Globe and Mail touched by Isobel and Emile

By Jim Bartley
Globe and Mail
April 23 2010

Excerpted from The Globe and Mail:

'Fiction must justify itself in every line,' Joseph Conrad said more than a century ago. Editors have quoted it to writers ever since. Rules, of course, can sometimes be broken with impunity, even with panache. Consider Alan Reed, a Montreal poet and student of semiotics. His stylistically audacious first novel jettisons the notion that every word and sentence must be necessary ...

The ache of abandonment in Isobel (the real puppet, as opposed to the wooden one) is touching to observe. Just as she reeled with budding love, it was snatched away by Emile’s silent absence. Her lament goes into letters to Emile, written almost nightly but never posted. The notes form Reed’s unfiltered missives from Isobel’s battered heart. I wanted to sneak in, steal the envelopes from under her bed and mail them off before her wounds grew too large to heal.
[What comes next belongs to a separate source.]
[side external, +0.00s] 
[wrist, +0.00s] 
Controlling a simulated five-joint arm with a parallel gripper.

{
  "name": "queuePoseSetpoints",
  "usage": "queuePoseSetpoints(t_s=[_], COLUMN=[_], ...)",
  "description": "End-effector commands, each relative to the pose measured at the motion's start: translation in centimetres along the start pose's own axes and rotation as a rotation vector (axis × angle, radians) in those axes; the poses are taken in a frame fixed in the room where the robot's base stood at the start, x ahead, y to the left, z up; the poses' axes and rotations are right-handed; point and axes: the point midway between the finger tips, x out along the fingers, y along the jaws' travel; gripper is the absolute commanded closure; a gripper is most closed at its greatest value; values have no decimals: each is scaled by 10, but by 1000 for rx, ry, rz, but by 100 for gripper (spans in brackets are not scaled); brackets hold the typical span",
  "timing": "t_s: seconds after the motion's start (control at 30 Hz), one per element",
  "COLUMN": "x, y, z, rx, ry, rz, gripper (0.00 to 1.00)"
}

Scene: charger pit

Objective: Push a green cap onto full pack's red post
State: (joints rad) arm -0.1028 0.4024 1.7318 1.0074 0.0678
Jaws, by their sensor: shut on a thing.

Reed bracingly flouts conventions -- for one, use of the comma. He goes for total banishment. The absence of the little impeders feels like fresh air wafting from the page. Adjectives appear sparingly and adverbs almost never: 'She rests her head on the edge of the bathtub. She lets her mouth open. Her hair is over her face. It is tangled around her shoulders and floats on the surface of the water. She is cold. She can feel her skin shrivelling. She can feel herself starting to sleep.'

Repetition, joined to spare, sharp images, is the hallmark of Reed’s style ... it’s effective; you feel as if you’re sharing the physical space of the characters’ world.